Moving on to other use cases, Joy highlighted the impactful role of generative AI in design and engineering. For example, it revolutionised spacecraft design with generative design tools for hardware components, identified innovative and optimal testing scenarios for digital twins, and reduced software development risk and technical debt. For example, the BT Group, a multinational telecommunication company, has used Amazon Q Developer, a large language model tool, to improve the productivity of its software engineers, automating about 12% of the time-consuming, repetitive tasks for those engineers. BT Group made this solution available to 1200 software engineers across the business. The solution provides 15 to 20 suggestions of code per active user per day, and those users accept the code that is adjusted at an acceptance rate of about 37%. Within the first four months of deployment at BT Group, Q developer generated over 100,000 lines of code for the software developers there.

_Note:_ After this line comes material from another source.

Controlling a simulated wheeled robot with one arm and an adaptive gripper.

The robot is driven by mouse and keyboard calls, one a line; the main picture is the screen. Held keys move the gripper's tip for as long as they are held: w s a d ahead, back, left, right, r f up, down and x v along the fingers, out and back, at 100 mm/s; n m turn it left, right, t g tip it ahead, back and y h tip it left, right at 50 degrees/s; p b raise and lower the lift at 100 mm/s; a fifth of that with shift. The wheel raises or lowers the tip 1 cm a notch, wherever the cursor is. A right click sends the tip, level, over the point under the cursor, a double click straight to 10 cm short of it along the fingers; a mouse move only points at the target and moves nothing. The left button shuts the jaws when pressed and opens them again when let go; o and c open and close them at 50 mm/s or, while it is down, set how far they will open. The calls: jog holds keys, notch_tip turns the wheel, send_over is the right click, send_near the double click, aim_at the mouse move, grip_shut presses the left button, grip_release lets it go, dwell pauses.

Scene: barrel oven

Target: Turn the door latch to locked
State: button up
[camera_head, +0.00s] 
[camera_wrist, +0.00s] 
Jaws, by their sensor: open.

Joy highlighted a third use case and shared the third application, which is launch, flight exploration, and operations, further noting that these areas can be automated and improve regenerative AI technologies. The mission cases included applications for increasing automated mission planning with optimal flight path generation. With this, she noted that the current generation of flight paths through human expertise could be slow, costly, and labour-intensive. Generative AI could define multiple scenarios in the future quickly and at a low cost, which could then be tested manually or automatically to find optimal flight paths. The other area of interest in generative AI is accelerating operator training with natural language queries against one’s documents, and the area of launch and operations is added support missions with enhanced scenario generation.
Joy insisted that data is the key differentiator for many companies and organisations and that generative AI is powerful and has many key applications in the ever-growing space industry.